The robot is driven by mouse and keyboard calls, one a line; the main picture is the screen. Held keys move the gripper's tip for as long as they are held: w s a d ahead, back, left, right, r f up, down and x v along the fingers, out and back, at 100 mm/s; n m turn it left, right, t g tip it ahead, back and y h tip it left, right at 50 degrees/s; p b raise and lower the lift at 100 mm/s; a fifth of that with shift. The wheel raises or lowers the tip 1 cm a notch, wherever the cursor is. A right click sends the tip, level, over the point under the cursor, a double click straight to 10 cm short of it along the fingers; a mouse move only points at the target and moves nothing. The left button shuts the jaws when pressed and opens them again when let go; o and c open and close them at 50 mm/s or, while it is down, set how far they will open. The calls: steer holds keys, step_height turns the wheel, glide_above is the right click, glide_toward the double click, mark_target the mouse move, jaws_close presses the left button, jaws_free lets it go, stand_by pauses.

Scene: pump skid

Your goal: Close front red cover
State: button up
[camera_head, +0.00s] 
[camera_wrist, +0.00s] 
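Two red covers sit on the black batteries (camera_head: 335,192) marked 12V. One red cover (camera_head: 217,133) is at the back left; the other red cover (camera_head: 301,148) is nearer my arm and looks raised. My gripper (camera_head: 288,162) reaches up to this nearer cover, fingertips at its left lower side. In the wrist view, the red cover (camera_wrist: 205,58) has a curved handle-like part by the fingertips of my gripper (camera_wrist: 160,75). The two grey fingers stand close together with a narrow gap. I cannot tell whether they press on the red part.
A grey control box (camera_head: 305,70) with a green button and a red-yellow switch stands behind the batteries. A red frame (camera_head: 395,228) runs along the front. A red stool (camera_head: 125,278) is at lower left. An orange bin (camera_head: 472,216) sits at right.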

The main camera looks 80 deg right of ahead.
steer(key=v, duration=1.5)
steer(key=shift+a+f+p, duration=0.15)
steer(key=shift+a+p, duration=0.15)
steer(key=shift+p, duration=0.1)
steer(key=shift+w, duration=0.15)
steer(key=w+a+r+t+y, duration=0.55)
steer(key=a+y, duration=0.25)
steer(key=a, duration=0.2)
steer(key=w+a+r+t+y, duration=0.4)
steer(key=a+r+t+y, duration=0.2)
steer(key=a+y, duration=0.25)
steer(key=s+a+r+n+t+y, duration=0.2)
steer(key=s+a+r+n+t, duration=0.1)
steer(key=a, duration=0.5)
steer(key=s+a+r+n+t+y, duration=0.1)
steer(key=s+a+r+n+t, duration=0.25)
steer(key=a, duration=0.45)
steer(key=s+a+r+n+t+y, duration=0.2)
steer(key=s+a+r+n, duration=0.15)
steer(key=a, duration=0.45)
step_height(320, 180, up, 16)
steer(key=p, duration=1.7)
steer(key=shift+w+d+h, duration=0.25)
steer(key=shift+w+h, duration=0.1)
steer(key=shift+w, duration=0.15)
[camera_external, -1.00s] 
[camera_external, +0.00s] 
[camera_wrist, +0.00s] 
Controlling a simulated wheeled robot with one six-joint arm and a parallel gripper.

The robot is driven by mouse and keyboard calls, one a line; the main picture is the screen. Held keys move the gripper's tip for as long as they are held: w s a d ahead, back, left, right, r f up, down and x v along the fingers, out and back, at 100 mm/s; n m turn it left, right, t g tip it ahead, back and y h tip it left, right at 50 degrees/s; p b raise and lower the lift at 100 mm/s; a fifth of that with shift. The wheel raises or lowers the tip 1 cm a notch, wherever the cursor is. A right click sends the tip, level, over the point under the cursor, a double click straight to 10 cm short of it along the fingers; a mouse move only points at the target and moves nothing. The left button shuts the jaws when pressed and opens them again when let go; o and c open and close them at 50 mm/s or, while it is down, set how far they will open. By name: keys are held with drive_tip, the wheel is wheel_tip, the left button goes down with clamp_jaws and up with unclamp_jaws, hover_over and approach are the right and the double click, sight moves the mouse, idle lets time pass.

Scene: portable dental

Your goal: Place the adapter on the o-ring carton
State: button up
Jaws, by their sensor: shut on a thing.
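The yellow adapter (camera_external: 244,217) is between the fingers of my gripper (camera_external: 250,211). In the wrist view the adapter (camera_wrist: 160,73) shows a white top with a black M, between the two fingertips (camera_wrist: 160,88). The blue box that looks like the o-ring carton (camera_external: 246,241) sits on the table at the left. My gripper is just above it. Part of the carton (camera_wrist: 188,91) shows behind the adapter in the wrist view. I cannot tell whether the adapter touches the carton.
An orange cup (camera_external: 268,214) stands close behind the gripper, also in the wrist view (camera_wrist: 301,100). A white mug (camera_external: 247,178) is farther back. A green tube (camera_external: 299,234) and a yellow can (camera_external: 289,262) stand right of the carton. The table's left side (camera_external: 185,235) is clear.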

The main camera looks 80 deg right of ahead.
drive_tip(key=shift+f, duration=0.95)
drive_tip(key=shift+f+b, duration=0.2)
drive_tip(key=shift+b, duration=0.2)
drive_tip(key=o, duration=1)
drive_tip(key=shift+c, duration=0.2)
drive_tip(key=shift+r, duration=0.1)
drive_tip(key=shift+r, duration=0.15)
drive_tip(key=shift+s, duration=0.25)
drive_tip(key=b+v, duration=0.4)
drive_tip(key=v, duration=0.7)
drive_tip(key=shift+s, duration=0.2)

----

TO DO:
Set all of the records down again, exactly as they stand.

RIGHT ANSWER:
The robot is driven by mouse and keyboard calls, one a line; the main picture is the screen. Held keys move the gripper's tip for as long as they are held: w s a d ahead, back, left, right, r f up, down and x v along the fingers, out and back, at 100 mm/s; n m turn it left, right, t g tip it ahead, back and y h tip it left, right at 50 degrees/s; p b raise and lower the lift at 100 mm/s; a fifth of that with shift. The wheel raises or lowers the tip 1 cm a notch, wherever the cursor is. A right click sends the tip, level, over the point under the cursor, a double click straight to 10 cm short of it along the fingers; a mouse move only points at the target and moves nothing. The left button shuts the jaws when pressed and opens them again when let go; o and c open and close them at 50 mm/s or, while it is down, set how far they will open. The calls: steer holds keys, step_height turns the wheel, glide_above is the right click, glide_toward the double click, mark_target the mouse move, jaws_close presses the left button, jaws_free lets it go, stand_by pauses.

Scene: pump skid

Your goal: Close front red cover
State: button up
[camera_head, +0.00s] 
[camera_wrist, +0.00s] 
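Two red covers sit on the black batteries (camera_head: 335,192) marked 12V. One red cover (camera_head: 217,133) is at the back left; the other red cover (camera_head: 301,148) is nearer my arm and looks raised. My gripper (camera_head: 288,162) reaches up to this nearer cover, fingertips at its left lower side. In the wrist view, the red cover (camera_wrist: 205,58) has a curved handle-like part by the fingertips of my gripper (camera_wrist: 160,75). The two grey fingers stand close together with a narrow gap. I cannot tell whether they press on the red part.
A grey control box (camera_head: 305,70) with a green button and a red-yellow switch stands behind the batteries. A red frame (camera_head: 395,228) runs along the front. A red stool (camera_head: 125,278) is at lower left. An orange bin (camera_head: 472,216) sits at right.

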The main camera looks 80 deg right of ahead.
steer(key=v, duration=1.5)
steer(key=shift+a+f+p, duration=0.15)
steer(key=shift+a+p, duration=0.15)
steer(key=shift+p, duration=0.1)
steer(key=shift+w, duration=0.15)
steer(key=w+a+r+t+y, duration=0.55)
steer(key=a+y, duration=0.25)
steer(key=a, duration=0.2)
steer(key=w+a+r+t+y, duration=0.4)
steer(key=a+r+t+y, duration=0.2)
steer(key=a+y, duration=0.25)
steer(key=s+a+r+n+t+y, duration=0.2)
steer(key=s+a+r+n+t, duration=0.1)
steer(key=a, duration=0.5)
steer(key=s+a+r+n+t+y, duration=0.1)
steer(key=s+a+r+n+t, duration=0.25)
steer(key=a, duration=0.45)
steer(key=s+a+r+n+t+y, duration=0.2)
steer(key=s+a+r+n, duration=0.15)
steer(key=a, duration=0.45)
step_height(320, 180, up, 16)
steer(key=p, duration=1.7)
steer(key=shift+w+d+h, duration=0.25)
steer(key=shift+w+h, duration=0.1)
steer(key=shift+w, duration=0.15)
[camera_external, -1.00s] 
[camera_external, +0.00s] 
[camera_wrist, +0.00s] 
Controlling a simulated wheeled robot with one six-joint arm and a parallel gripper.

The robot is driven by mouse and keyboard calls, one a line; the main picture is the screen. Held keys move the gripper's tip for as long as they are held: w s a d ahead, back, left, right, r f up, down and x v along the fingers, out and back, at 100 mm/s; n m turn it left, right, t g tip it ahead, back and y h tip it left, right at 50 degrees/s; p b raise and lower the lift at 100 mm/s; a fifth of that with shift. The wheel raises or lowers the tip 1 cm a notch, wherever the cursor is. A right click sends the tip, level, over the point under the cursor, a double click straight to 10 cm short of it along the fingers; a mouse move only points at the target and moves nothing. The left button shuts the jaws when pressed and opens them again when let go; o and c open and close them at 50 mm/s or, while it is down, set how far they will open. By name: keys are held with drive_tip, the wheel is wheel_tip, the left button goes down with clamp_jaws and up with unclamp_jaws, hover_over and approach are the right and the double click, sight moves the mouse, idle lets time pass.

Scene: portable dental

Your goal: Place the adapter on the o-ring carton
State: button up
Jaws, by their sensor: shut on a thing.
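The yellow adapter (camera_external: 244,217) is between the fingers of my gripper (camera_external: 250,211). In the wrist view the adapter (camera_wrist: 160,73) shows a white top with a black M, between the two fingertips (camera_wrist: 160,88). The blue box that looks like the o-ring carton (camera_external: 246,241) sits on the table at the left. My gripper is just above it. Part of the carton (camera_wrist: 188,91) shows behind the adapter in the wrist view. I cannot tell whether the adapter touches the carton.
An orange cup (camera_external: 268,214) stands close behind the gripper, also in the wrist view (camera_wrist: 301,100). A white mug (camera_external: 247,178) is farther back. A green tube (camera_external: 299,234) and a yellow can (camera_external: 289,262) stand right of the carton. The table's left side (camera_external: 185,235) is clear.

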The main camera looks 80 deg right of ahead.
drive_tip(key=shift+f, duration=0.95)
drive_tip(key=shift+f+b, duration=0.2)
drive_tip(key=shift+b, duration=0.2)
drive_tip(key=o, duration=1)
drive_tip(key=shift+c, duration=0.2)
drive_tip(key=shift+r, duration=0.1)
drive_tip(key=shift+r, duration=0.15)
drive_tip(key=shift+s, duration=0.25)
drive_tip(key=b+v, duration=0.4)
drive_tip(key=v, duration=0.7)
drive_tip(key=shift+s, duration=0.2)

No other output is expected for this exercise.